About the Author:
ALEX ROSS has produced more than 1,500 pages of comics material in less than fourteen years–an extraordinary body of work that has earned him every major award in the industry.
Ross was born in Portland, Oregon, in 1970 and eventually settled in Chicago where he attended the American Academy of Art. Among his best-known books are: Marvels, Kingdom Come, Uncle Sam, Earth X, Superman: Peace on Earth, Batman: War on Crime, and JLA: Liberty and Justice.
CHIP KIDD is the author and designer of Batman Collected and Peanuts: The Art of Charles M. Schulz. His book jacket designs for Alfred A. Knopf helped break new ground in the field, from the late 1980s to the present. The Cheese Monkeys, Kidd’s first novel, published in 2001, was a New York Times Notable Book of the Year.
GEOFF SPEAR has photographed for numerous publications, including Vogue, Entertainment Weekly, GQ, Newsweek, and the New York Times. His images have also appeared in national ad campaigns for AT&T, American Express, Citibank, and IBM. His photographs for Batman Collected were chosen for the American Photography annual of the best of 1996.
From Publishers Weekly:
With art that looks like a hybrid of Norman Rockwell and Jack Kirby, artist Ross has become the preeminent painter of superheroes of his generation. This lavish coffee- table tribute puts him into a pantheon as exalted as the superbeings he depicts.

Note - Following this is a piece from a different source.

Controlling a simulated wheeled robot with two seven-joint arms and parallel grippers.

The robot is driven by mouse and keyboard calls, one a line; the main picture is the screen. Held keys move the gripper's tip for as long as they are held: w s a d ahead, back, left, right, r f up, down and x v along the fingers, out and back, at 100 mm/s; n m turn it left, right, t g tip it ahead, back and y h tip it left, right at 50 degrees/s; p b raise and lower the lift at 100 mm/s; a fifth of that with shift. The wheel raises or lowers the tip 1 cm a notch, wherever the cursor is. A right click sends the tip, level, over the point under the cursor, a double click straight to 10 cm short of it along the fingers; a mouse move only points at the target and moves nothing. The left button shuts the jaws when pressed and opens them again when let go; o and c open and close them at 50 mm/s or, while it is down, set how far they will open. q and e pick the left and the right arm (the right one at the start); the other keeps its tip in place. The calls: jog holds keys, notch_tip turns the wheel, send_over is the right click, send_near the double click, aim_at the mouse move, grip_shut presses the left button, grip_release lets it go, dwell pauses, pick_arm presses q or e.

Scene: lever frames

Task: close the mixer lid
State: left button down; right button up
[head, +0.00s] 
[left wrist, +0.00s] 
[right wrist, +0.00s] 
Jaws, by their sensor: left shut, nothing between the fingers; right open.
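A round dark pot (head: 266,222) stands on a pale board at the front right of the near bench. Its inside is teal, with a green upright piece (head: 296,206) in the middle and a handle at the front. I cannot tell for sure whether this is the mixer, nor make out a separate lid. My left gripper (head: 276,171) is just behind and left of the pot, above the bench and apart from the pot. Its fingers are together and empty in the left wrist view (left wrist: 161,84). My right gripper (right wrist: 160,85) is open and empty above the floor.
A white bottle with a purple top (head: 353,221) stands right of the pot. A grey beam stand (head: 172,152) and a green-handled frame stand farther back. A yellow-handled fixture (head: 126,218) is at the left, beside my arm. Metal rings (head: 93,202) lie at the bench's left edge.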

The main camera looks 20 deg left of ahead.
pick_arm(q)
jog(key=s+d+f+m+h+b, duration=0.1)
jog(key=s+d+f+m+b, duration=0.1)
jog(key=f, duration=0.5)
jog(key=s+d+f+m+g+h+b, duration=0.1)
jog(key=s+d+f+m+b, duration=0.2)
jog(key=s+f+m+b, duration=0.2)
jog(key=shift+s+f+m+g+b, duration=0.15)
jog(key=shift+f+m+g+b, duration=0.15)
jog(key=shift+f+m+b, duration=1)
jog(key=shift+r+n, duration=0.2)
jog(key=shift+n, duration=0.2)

The son of a preacher and an illustrator, Ross was always captivated by superheroes, but it wasn't until he discovered the use of live models in art school that he was able to realize his visions of Superman, Batman, Wonder Woman and the rest. Like Rockwell, Ross uses photographs to set up lighting and staging-a process documented in a section at the end of the book-and like Rockwell, he favors otherworldly lighting effects that somehow serve to make his figures more realistic. Like Kirby, he has an innate belief in the iconic power of superheroes that gives them a dimension far beyond the usual four-colored adventures. Whether in Kingdom Come, a renowned tale of the twilight of the superheroes; his own oversized stories written with Paul Dini; or countless posters, covers and commissions, Ross's vision of beings so powerful they verge on arrogant will make viewers glad they don't exist in the real world. Kidd's text is laudatory but never cloying, and the book includes numerous studies, sketches and photos to show Ross's method. While collectors and fans gush over Ross's output, the sheer weight of pictures of every superteam in DC's universe does become somewhat numbing by the end. Still, the immense power of Ross's best images cuts through any clutter, and this volume deftly showcases just that.